_Manipulation episode records_:
— begin —
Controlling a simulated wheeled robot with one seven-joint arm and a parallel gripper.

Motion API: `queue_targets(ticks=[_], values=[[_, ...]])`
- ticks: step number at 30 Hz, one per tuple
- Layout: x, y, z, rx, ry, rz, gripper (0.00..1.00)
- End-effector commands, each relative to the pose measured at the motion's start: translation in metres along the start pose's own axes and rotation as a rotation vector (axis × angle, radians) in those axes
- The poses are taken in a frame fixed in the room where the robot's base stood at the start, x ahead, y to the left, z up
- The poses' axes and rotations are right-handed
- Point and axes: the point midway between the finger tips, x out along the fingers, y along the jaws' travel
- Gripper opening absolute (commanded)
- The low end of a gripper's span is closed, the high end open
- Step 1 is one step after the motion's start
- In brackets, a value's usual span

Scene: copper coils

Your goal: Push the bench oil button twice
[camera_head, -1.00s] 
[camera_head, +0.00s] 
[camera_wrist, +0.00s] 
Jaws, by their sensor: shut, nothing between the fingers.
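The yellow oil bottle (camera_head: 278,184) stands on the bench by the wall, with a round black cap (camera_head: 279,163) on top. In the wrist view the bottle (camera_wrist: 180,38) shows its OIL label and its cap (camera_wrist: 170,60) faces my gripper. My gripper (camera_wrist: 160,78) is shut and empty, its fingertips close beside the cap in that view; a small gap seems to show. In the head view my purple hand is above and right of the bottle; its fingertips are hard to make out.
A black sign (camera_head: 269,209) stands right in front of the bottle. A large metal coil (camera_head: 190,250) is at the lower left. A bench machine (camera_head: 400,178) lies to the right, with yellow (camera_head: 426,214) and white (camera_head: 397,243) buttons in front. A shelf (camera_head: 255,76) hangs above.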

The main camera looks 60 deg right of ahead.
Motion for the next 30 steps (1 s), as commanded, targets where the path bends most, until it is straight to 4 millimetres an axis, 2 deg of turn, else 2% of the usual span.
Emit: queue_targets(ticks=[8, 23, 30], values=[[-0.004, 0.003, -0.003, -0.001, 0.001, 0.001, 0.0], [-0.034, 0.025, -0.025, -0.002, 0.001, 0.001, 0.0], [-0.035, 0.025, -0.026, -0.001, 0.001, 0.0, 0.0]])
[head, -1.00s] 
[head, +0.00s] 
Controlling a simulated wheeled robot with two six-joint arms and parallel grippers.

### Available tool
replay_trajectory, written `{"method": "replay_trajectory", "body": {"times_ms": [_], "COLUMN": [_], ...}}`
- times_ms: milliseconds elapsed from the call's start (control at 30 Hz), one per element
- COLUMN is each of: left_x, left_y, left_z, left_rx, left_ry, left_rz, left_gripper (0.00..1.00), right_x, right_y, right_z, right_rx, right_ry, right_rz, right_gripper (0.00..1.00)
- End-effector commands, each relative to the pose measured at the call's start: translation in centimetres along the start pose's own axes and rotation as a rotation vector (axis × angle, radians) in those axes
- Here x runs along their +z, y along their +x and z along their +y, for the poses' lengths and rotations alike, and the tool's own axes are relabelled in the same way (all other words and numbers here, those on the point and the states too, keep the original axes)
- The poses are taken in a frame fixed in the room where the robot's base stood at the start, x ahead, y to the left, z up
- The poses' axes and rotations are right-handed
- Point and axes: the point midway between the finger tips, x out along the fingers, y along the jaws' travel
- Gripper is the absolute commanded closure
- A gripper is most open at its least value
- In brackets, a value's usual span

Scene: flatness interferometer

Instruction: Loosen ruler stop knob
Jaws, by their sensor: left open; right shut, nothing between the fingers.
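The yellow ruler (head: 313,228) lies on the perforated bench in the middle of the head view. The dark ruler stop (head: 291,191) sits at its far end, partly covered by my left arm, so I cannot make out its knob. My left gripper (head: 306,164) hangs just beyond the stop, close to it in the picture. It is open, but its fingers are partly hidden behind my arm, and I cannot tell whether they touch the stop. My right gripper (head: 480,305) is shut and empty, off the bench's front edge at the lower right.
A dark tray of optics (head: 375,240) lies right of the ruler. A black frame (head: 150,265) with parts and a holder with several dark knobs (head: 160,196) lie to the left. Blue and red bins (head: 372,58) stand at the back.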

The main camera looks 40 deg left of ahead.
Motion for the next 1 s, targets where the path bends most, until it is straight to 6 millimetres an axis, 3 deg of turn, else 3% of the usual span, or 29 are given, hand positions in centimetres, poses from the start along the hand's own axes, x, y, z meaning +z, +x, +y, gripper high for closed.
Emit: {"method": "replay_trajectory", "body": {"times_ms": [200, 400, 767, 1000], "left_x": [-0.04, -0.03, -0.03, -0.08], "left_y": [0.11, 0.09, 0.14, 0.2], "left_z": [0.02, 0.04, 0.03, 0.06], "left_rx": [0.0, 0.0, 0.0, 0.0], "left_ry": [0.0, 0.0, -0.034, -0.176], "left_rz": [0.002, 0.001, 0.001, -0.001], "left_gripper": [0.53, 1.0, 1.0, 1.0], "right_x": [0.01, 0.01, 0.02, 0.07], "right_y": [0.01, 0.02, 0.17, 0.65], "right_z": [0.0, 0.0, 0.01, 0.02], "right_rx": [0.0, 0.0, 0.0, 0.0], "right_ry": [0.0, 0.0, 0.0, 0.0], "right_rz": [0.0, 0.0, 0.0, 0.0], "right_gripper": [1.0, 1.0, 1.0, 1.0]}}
— end —
_Aim_: Find each line that has the word "span", then copy it out.

_Answer to this task_:
- The low end of a gripper's span is closed, the high end open
- In brackets, a value's usual span
Motion for the next 30 steps (1 s), as commanded, targets where the path bends most, until it is straight to 4 millimetres an axis, 2 deg of turn, else 2% of the usual span.
- In brackets, a value's usual span
Motion for the next 1 s, targets where the path bends most, until it is straight to 6 millimetres an axis, 3 deg of turn, else 3% of the usual span, or 29 are given, hand positions in centimetres, poses from the start along the hand's own axes, x, y, z meaning +z, +x, +y, gripper high for closed.

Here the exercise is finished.